There are others who deserve blame - bloviating narcissists on talk-radio and on the blogs, mendacious ideologues who manufactured the so-called "climategate" controversy, even citizens who let clever merchants of deceit push their emotional buttons and jam their critical thinking circuits.

What must be done?

Republican Congressman Bob Inglis of South Carolina has a suggestion. On the day of Reid's pallid announcement, Inglis told utility executives that climate policy needs a messaging makeover - stop dwelling in the weeds of cap-and-trade, offsets, and other wonkery that is chiefly of interest to economics PhD's. That doesn't sell. Instead, sell carbon pricing as a market-based solution for stimulating innovation and entrepreneurship.

Inglis' idea has been heard before, but rebranding could enable sensible conservatives to lead the way towards a centrist climate bill that responds to Americans’ worries about the economy, pollution, and national security.

Next, vigilance will be required against assaults on EPA’s Clean Air Act authority to set limits on greenhouse gas emissions. One such attempt was beaten back earlier this summer. There will be more. Until the Senate is ready to legislate climate policy seriously, EPA is an imperfect but potent arrow that must remain in the quiver.

This is where Obama can show that he means business. Mr. President, pull out that veto pen and wave it around every time talk of curtailing EPA’s authority springs up in Congress.

Next, Big Coal friends like Byron Dorgan should repeatedly administer the cold shower that he and the late Robert Byrd gave Big Coal until Big Coal gets their message that continuing to pretend that energy markets won't change is a fast ticket to palookaville.

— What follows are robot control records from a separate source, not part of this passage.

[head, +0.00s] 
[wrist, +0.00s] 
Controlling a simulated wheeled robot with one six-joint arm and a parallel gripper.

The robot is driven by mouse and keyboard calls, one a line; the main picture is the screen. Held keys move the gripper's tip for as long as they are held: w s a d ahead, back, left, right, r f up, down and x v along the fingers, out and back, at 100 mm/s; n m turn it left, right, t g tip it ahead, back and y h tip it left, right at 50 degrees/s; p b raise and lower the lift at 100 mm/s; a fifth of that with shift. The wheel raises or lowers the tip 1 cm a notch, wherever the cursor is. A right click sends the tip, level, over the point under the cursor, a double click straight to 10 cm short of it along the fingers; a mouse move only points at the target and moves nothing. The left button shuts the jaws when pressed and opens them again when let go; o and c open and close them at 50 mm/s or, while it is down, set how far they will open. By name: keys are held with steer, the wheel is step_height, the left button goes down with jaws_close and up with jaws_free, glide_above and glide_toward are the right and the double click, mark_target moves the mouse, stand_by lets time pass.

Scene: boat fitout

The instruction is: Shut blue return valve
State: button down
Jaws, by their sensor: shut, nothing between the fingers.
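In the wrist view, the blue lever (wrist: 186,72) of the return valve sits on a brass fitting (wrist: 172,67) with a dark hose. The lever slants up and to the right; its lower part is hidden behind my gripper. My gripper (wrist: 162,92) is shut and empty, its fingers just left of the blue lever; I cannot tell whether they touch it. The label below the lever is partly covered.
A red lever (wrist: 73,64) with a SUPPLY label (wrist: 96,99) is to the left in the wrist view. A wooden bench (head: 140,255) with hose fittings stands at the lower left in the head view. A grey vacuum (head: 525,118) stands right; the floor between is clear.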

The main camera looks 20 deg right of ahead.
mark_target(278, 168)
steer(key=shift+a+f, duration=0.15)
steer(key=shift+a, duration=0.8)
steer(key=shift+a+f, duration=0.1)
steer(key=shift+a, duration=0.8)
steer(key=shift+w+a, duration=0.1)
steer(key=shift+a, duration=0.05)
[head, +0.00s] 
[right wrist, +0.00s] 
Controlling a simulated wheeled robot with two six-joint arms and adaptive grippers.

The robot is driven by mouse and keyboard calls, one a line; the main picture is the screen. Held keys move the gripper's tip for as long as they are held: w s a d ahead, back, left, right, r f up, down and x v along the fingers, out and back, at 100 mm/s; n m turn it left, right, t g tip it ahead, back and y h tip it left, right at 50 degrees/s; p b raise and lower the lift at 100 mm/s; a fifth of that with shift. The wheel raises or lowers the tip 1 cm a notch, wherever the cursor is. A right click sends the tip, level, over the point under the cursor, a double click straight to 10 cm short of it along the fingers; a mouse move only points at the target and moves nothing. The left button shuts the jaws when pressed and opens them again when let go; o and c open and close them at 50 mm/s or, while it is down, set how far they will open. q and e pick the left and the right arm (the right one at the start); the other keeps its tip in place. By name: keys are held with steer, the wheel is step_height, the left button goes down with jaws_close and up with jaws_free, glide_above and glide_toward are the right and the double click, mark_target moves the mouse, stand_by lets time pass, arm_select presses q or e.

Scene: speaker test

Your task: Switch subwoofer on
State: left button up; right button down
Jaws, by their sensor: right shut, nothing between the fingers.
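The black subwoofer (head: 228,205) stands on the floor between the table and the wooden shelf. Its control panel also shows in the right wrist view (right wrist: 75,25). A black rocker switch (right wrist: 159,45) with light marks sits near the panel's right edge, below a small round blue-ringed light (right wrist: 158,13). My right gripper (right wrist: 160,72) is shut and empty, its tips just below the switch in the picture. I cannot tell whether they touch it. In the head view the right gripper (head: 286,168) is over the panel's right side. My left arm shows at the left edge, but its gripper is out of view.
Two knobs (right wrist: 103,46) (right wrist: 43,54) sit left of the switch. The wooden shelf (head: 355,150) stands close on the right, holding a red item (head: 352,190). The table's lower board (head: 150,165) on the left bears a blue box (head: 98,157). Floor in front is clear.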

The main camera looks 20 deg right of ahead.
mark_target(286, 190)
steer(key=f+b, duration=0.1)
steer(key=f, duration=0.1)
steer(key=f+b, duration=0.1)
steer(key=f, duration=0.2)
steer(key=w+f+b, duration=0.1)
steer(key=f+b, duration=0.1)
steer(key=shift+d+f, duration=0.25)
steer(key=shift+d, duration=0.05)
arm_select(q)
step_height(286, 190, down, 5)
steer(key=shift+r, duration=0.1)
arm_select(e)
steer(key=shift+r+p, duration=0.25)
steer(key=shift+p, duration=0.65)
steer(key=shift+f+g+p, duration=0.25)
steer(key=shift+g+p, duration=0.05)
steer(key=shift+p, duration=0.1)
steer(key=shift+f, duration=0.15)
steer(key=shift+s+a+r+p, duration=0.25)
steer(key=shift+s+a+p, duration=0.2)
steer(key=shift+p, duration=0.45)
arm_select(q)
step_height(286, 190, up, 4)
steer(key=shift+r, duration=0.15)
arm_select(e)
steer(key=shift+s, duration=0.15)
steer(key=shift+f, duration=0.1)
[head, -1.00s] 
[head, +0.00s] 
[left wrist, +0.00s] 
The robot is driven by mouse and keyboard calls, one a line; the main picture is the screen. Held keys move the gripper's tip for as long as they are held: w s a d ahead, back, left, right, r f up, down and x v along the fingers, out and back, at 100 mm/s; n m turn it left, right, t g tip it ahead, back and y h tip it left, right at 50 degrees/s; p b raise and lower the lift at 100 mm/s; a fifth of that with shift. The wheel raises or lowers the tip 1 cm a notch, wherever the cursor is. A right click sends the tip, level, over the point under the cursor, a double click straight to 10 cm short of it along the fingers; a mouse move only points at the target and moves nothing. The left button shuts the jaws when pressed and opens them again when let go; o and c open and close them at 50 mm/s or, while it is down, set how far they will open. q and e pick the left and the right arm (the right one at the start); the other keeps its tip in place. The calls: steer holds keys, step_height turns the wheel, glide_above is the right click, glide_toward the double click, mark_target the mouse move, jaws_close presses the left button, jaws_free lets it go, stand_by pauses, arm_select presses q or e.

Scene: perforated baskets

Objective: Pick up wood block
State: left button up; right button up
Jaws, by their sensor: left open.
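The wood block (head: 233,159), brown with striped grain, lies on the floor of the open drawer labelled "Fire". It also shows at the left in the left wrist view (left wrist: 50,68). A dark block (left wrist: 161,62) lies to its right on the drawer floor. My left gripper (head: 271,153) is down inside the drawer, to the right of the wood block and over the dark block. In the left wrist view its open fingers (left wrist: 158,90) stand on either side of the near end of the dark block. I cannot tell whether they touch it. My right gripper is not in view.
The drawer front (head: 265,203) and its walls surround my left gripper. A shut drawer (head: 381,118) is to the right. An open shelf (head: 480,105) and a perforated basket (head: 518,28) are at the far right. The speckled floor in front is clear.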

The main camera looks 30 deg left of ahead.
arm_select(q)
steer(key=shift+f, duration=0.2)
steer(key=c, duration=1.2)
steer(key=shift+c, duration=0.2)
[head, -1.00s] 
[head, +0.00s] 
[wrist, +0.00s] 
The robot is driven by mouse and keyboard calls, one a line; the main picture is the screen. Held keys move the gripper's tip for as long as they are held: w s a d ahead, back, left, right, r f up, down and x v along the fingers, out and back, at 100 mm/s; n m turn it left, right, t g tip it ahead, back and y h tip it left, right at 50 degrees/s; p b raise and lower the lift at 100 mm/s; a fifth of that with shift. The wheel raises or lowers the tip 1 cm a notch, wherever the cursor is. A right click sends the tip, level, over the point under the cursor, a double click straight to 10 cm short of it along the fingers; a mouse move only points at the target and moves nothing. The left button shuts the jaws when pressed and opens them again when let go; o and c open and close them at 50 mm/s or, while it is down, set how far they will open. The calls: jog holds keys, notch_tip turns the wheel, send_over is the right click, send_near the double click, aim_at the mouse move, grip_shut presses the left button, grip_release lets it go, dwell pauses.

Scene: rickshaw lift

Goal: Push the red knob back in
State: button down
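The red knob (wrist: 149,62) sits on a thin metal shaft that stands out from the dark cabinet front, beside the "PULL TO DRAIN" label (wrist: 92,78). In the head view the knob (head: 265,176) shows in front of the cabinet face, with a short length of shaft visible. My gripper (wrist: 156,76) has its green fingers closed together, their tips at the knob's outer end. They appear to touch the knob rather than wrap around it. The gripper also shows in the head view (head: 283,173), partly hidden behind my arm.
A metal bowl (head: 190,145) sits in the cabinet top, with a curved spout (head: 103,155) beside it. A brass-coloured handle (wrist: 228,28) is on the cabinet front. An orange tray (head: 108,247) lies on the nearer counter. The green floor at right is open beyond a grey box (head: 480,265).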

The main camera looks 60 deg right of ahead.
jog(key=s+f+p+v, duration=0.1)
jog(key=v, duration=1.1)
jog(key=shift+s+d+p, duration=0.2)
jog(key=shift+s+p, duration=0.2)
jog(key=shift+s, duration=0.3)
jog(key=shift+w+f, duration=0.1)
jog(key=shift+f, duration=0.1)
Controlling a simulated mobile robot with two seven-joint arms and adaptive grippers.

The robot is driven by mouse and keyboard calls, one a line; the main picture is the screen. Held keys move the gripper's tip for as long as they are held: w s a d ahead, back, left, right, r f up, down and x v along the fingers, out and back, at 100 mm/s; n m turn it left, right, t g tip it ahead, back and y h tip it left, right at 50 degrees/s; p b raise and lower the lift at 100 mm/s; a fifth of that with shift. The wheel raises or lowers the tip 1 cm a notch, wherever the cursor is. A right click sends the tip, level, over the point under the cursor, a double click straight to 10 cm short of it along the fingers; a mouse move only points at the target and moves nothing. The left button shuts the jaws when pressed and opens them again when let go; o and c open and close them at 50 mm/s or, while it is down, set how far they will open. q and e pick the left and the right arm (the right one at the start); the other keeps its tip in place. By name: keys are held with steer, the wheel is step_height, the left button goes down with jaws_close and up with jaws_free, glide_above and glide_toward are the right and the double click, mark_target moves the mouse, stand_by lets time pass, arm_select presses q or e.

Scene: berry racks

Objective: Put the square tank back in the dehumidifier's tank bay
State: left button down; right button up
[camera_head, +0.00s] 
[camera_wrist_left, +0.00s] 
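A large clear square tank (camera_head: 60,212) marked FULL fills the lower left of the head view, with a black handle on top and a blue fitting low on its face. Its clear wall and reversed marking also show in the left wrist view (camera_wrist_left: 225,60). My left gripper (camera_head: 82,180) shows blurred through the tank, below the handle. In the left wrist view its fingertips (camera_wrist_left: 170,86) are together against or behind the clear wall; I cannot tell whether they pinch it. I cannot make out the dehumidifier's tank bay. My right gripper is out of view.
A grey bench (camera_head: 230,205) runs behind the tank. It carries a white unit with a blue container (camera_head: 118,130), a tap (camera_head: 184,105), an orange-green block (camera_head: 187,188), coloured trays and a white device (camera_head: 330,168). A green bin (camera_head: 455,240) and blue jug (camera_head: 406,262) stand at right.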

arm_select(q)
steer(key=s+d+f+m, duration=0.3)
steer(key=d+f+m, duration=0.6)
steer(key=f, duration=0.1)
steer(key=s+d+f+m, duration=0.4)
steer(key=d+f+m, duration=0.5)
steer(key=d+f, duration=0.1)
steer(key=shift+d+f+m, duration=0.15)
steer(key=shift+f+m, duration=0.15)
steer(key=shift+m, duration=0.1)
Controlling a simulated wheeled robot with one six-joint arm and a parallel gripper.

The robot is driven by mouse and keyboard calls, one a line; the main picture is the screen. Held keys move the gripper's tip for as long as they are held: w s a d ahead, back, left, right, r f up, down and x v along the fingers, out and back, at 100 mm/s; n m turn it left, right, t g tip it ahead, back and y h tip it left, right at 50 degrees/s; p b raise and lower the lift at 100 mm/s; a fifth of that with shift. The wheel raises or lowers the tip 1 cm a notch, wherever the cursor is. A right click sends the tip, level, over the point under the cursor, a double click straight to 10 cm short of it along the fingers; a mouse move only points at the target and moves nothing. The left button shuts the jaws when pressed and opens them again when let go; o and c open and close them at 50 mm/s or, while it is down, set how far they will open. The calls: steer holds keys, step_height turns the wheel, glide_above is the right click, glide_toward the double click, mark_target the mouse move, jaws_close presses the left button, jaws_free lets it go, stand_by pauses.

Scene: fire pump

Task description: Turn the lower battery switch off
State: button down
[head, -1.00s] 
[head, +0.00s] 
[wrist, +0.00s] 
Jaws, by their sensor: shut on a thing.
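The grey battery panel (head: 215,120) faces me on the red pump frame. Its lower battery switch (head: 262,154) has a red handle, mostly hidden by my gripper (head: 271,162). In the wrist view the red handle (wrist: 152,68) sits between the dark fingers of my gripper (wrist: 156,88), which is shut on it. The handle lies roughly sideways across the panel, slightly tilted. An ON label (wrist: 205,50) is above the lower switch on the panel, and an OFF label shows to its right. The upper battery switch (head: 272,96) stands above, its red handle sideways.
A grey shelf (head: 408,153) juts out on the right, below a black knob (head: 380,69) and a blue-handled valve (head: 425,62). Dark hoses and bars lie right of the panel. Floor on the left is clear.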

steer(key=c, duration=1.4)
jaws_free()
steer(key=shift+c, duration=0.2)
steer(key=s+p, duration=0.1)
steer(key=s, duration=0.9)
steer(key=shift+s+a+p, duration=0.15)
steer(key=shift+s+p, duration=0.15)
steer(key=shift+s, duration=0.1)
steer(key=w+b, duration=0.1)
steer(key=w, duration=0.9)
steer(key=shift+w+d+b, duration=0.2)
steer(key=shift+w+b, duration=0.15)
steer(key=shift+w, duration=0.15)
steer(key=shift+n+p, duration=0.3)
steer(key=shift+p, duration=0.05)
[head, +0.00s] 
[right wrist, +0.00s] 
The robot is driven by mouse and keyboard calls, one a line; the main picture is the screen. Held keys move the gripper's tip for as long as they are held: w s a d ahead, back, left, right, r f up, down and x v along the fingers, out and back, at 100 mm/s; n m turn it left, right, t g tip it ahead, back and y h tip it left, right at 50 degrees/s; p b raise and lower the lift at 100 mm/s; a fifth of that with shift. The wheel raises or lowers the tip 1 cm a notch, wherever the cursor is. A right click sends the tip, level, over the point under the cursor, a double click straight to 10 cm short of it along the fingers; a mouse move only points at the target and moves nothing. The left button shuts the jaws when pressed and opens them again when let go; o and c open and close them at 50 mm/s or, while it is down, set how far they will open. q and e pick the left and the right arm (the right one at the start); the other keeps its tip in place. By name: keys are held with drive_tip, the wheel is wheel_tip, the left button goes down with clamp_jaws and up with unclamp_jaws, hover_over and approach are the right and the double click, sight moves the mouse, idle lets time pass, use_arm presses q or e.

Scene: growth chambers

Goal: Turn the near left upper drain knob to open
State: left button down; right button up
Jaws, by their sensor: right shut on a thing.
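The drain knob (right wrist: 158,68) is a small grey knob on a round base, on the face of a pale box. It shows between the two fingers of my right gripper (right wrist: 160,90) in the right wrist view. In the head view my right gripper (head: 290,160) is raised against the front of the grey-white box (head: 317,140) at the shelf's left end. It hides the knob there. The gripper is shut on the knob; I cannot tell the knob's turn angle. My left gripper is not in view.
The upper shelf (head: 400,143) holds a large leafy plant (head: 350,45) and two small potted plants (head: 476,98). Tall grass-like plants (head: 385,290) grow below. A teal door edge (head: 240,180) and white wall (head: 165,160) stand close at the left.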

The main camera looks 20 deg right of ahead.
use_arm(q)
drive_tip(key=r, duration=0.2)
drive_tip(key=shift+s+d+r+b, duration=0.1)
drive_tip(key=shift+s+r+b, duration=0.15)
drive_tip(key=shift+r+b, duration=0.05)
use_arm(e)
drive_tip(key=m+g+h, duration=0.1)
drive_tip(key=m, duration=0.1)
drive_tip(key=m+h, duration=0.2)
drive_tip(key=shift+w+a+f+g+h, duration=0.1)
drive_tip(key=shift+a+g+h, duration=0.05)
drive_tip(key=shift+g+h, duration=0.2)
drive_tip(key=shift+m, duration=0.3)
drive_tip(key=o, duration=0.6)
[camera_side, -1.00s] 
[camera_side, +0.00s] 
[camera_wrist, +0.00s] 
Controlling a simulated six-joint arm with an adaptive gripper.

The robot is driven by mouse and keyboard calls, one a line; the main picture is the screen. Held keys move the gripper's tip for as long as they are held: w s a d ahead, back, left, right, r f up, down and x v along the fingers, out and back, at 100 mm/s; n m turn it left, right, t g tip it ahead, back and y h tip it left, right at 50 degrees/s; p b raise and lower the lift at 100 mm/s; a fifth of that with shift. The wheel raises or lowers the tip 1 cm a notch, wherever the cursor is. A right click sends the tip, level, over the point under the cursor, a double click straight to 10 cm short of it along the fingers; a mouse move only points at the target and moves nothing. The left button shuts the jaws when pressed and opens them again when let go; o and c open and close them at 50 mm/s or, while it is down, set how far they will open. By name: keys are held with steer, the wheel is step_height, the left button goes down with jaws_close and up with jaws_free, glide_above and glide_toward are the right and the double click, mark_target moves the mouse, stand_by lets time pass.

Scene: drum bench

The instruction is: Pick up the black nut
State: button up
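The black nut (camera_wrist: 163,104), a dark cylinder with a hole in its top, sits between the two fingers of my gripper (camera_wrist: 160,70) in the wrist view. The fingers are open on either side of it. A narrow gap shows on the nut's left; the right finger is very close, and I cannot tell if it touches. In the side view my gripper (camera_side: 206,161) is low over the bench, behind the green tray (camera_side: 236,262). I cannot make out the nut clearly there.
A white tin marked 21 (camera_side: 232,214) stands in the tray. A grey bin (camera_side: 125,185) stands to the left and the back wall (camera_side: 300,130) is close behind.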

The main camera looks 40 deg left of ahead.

By 2016, half the nation's coal-fired power plants will be more than 50 years old. Utilities can rely on those don't-laugh-it's-paid-for coal beaters for only so long before they must be replaced. Impending EPA regs - NOx, SOX, mercury, coal ash - threaten to speed those plants' trip to the boneyards. Utility bosses have said as much.

By coming to the table, the coal industry could help negotiate a climate bill with R&D aimed at finding economical ways of burying carbon. That would give some cover to senators in coal states.

Without a reasonable prospect that sequestration can work, utilities will be wooed by the fetching message of the strutting gas industry.

The gas guys are telling the utilities that switching to gas will allow them to dump their dirty old coal plants, avoid a lot of EPA red tape, and get ahead of the curve if and when carbon is priced. If Big Coal doesn’t care for that sort of talk, then Big Coal should come to the table and negotiate.

Next, it's important to work the flanks of the issue by pushing for a national renewable energy and efficiency standard, broadening the clean cars deal that the administration worked out with Detroit, and extending tax incentives for renewables. Find more money for basic energy R&D so that innovators can develop cheaper solar technology, test the promise of modular nuclear reactors, and tap the enormous potential of ocean wave and tidal energy.

Too much is at stake for the Senate setback to be final. Climate stewards must arise from the mat and return to the arena.